(Work required) Repeat the span of the entries below that starts at the line with "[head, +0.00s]" and ends at the line with "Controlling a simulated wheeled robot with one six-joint", nothing more. Skip the pictures.

(Data for this exercise)
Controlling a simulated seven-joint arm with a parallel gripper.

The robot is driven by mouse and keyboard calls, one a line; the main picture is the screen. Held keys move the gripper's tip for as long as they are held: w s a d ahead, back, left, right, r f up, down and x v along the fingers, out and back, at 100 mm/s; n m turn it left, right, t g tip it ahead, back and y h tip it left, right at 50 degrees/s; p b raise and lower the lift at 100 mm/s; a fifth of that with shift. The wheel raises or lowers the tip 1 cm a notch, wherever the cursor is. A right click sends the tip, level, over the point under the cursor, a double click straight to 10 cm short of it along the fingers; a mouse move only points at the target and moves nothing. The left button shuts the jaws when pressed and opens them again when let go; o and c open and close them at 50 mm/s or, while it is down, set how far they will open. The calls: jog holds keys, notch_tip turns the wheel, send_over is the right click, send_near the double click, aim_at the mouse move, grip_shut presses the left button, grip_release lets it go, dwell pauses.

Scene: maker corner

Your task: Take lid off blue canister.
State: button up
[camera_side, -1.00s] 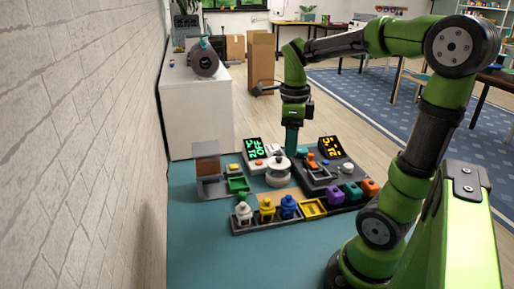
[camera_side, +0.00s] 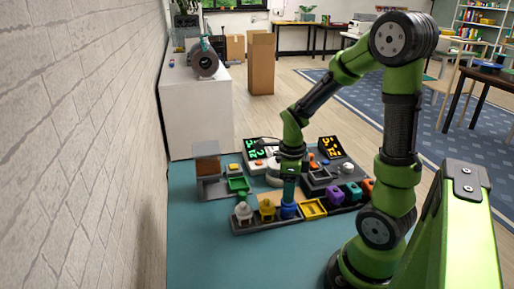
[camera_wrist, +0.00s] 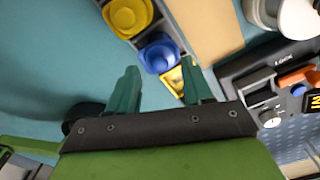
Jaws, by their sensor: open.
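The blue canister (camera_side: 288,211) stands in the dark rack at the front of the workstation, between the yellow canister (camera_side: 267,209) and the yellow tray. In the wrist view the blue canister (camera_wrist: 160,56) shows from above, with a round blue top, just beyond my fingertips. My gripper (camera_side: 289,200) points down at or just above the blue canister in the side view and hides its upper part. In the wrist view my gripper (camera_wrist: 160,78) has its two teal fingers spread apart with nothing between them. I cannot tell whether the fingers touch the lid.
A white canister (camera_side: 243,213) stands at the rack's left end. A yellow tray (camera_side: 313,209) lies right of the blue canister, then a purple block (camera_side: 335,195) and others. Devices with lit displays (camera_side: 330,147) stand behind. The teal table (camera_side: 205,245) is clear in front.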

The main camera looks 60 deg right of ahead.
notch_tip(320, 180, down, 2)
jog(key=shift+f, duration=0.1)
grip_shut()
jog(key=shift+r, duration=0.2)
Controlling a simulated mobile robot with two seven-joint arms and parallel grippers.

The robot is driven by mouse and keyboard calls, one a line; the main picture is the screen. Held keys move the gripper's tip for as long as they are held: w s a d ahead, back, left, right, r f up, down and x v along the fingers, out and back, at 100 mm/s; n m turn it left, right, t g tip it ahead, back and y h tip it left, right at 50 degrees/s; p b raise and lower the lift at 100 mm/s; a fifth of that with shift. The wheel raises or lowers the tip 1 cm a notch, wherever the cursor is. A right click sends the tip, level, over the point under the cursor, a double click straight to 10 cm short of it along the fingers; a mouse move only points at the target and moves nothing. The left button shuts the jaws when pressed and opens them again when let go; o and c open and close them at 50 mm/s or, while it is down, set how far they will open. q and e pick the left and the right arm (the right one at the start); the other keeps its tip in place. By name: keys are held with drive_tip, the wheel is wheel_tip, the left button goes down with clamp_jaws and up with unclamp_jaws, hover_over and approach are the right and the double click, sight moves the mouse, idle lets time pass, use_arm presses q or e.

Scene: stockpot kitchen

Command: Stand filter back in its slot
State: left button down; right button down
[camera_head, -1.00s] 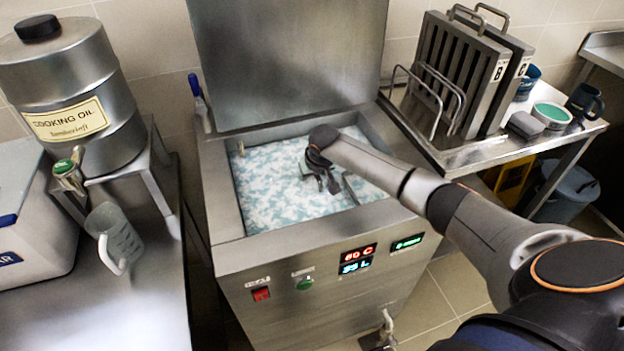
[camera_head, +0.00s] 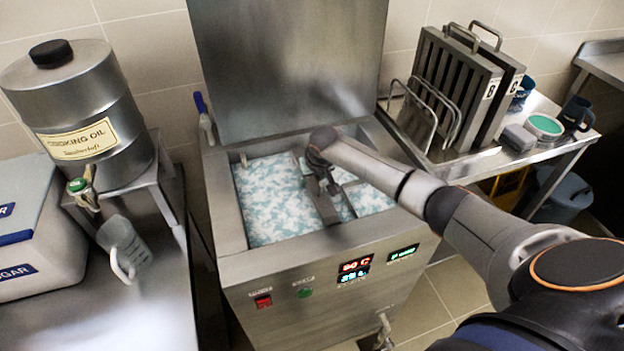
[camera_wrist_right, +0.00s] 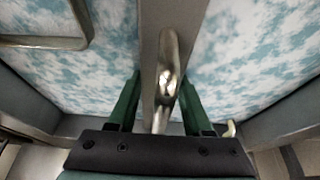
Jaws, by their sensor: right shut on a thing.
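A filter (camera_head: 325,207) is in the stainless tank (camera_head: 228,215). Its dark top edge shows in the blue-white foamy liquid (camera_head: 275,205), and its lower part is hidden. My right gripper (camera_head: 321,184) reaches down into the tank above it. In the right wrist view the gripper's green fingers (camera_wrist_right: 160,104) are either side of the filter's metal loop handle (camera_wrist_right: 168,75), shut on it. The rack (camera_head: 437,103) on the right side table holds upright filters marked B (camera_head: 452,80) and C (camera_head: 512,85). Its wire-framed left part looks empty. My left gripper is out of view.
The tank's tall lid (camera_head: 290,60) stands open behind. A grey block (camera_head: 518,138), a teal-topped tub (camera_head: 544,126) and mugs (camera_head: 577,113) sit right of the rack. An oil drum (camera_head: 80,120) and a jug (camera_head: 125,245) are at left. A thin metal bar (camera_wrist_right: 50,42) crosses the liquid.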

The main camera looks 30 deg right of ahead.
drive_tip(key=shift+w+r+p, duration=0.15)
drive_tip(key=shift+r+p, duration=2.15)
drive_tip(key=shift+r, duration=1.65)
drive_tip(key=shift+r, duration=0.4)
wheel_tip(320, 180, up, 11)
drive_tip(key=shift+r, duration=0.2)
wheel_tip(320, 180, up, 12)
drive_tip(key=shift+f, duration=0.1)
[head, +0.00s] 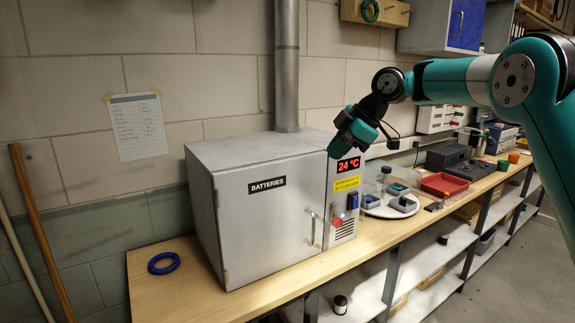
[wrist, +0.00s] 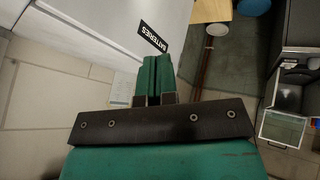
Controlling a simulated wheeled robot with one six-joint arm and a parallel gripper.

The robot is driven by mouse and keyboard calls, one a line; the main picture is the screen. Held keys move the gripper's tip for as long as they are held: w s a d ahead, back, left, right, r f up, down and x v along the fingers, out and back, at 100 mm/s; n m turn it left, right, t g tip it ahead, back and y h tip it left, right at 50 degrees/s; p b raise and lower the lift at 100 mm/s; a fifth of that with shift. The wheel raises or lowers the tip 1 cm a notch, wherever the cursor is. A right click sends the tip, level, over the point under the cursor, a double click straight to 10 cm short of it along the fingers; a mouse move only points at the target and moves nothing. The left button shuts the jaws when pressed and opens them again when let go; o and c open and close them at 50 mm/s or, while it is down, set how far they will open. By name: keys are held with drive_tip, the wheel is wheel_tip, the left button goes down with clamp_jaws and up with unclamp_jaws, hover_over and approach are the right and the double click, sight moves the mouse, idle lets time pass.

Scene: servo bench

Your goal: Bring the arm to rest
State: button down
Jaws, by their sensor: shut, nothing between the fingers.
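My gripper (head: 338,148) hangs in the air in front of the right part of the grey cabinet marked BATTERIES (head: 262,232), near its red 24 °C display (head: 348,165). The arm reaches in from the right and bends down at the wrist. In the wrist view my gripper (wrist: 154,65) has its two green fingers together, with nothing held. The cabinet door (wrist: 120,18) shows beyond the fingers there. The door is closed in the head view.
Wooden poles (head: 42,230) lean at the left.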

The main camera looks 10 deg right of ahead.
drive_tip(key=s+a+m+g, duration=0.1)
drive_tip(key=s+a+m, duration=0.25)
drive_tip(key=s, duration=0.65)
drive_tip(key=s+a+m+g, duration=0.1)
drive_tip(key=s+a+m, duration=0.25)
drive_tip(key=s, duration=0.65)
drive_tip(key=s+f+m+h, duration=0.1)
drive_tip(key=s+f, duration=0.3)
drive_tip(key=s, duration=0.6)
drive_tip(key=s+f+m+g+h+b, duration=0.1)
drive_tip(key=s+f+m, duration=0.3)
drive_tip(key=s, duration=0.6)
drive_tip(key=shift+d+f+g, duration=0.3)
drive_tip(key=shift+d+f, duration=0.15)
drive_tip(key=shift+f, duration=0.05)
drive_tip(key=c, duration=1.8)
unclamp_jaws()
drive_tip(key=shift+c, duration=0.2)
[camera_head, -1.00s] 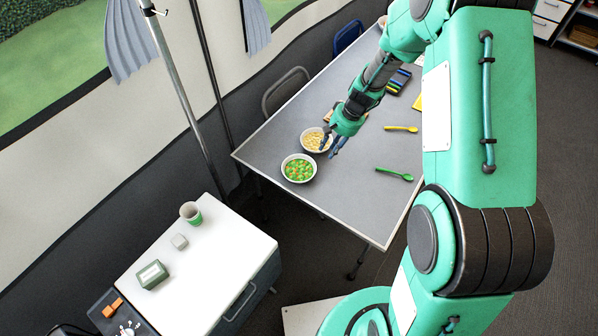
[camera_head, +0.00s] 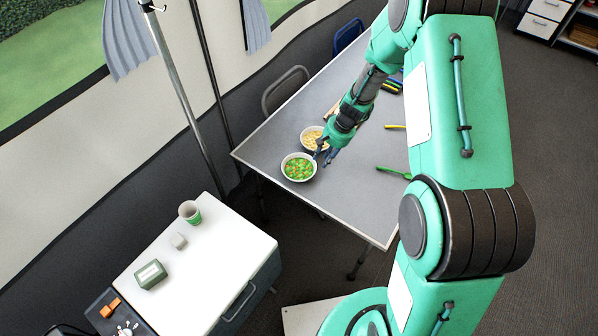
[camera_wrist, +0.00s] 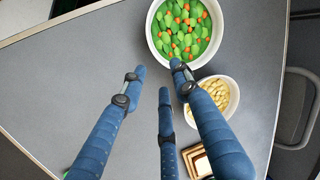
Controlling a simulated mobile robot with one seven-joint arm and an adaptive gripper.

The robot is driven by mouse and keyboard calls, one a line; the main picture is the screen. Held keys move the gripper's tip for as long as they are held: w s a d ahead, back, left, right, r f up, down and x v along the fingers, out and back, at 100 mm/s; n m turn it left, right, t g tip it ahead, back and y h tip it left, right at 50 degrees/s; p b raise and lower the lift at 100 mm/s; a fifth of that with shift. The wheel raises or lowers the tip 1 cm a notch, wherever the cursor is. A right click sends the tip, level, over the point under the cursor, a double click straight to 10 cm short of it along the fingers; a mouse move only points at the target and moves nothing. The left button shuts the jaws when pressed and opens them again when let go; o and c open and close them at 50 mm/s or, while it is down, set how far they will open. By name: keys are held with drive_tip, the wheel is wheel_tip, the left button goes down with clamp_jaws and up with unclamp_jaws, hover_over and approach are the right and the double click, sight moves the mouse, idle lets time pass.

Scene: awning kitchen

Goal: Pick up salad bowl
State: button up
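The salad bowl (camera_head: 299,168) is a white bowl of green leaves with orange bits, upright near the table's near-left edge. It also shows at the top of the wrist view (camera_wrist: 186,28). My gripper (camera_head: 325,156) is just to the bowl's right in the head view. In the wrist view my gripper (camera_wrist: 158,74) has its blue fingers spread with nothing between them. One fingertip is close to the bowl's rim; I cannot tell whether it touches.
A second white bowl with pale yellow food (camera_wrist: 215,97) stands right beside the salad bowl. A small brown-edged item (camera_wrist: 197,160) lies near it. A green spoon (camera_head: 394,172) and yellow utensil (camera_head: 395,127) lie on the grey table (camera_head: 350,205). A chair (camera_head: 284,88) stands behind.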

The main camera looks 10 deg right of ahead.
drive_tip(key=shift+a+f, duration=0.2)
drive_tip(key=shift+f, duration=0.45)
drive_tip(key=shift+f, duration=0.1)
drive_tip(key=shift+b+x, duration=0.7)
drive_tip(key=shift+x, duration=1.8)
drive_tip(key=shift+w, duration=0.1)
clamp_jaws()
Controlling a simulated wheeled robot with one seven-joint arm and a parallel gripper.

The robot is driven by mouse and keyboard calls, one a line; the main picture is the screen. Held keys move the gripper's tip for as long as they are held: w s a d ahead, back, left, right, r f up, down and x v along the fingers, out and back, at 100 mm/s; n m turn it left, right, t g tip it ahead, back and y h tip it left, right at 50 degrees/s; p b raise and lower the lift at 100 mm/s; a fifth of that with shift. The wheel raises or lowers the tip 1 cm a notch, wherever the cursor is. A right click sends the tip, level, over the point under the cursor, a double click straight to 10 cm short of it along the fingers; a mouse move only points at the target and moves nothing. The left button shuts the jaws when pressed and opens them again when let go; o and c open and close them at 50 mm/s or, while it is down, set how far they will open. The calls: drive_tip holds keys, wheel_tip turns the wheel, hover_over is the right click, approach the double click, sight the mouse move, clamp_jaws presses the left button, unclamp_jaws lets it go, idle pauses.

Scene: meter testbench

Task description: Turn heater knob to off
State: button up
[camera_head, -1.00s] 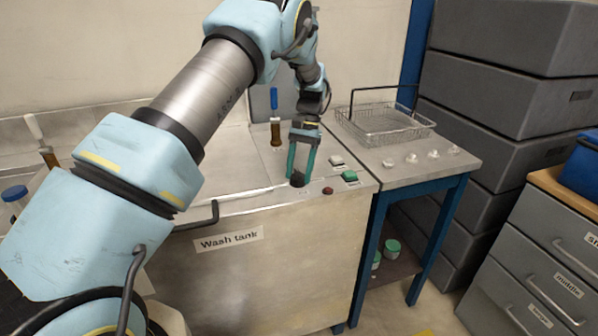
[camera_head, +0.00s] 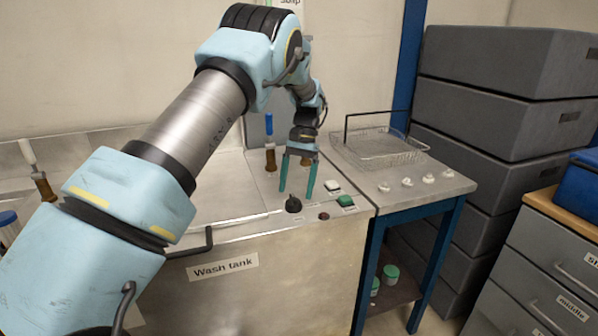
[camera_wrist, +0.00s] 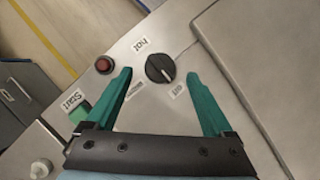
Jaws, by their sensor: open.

(Response to this task)
[head, +0.00s] 
[wrist, +0.00s] 
Controlling a simulated wheeled robot with one six-joint arm and a parallel gripper.

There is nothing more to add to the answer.